Saudi
Arabia advertised vacancies for eight executioners Tuesday after beheading
nearly as many people since the start of the year as it did in the whole of
2014.
The civil
service ministry said that no qualifications were necessary and that applicants
would be exempted from the usual entrance exams.
It said
that as well as beheadings, the successful candidates would be expected to
carry out amputations ordered by the courts under the kingdom’s strict version
of Islamic sharia law.
Amputation
of one or both hands is a routine penalty for theft.
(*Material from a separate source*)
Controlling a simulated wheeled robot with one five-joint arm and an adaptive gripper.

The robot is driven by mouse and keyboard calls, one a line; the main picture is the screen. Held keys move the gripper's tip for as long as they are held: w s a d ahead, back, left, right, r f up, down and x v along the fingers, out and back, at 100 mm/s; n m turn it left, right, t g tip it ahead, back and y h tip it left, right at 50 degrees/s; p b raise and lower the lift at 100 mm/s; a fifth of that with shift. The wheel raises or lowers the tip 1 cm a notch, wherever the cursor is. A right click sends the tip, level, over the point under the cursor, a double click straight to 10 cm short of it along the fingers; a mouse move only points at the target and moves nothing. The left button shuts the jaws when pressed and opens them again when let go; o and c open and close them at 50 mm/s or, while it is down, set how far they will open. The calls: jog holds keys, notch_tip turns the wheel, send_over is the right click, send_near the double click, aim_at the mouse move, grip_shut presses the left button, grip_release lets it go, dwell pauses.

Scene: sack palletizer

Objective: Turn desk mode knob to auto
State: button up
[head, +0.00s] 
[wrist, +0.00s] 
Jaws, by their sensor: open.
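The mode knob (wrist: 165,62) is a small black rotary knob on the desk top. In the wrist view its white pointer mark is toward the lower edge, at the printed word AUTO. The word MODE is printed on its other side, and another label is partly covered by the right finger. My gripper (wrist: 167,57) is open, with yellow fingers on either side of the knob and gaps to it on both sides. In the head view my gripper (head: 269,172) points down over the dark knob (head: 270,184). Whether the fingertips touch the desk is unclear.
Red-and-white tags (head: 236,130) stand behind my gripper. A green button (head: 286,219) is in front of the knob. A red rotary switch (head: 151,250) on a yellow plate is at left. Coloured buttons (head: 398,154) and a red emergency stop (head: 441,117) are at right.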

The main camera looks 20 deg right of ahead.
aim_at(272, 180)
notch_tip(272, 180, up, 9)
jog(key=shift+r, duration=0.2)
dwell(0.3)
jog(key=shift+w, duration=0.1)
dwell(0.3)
Drug trafficking, rape,
murder, apostasy and armed robbery are all punishable by death.
Most
executions are carried out by beheading, but a few are carried out by firing
squad, stoning or crucifixion.
All are
carried out in public and video footage sometimes appears on the Internet
despite a ban on filming.
In
January, gruesome footage was posted of a Burmese woman protesting her
innocence before being beheaded by a swordsman on a public street in the Muslim
holy city of Mecca.
Ignoring
her screams, the white-robed executioner forces her to lie down on the ground,
near a pedestrian crossing, then severs her head with a curved sword.
The
official Saudi Press Agency said that Layla bint Abdul Mutaleb Bassim had been
sentenced to death for killing her husband’s six-year-old daughter.
The
vacancies were advertised on the ministry’s website in the “religious jobs”
section.
Last
year, Saudi Arabia executed 87 people, according to an AFP tally, ranking it
third in the world for use of the death penalty.
Already
this year, it has put 84 people to death in what human rights group Amnesty
International has described as a “macrabre spike.”
The
interior ministry says the death penalty is an important deterrent.
But on a
visit to Riyadh this month, French President Francois Hollande said capital
punishment “should be banned”.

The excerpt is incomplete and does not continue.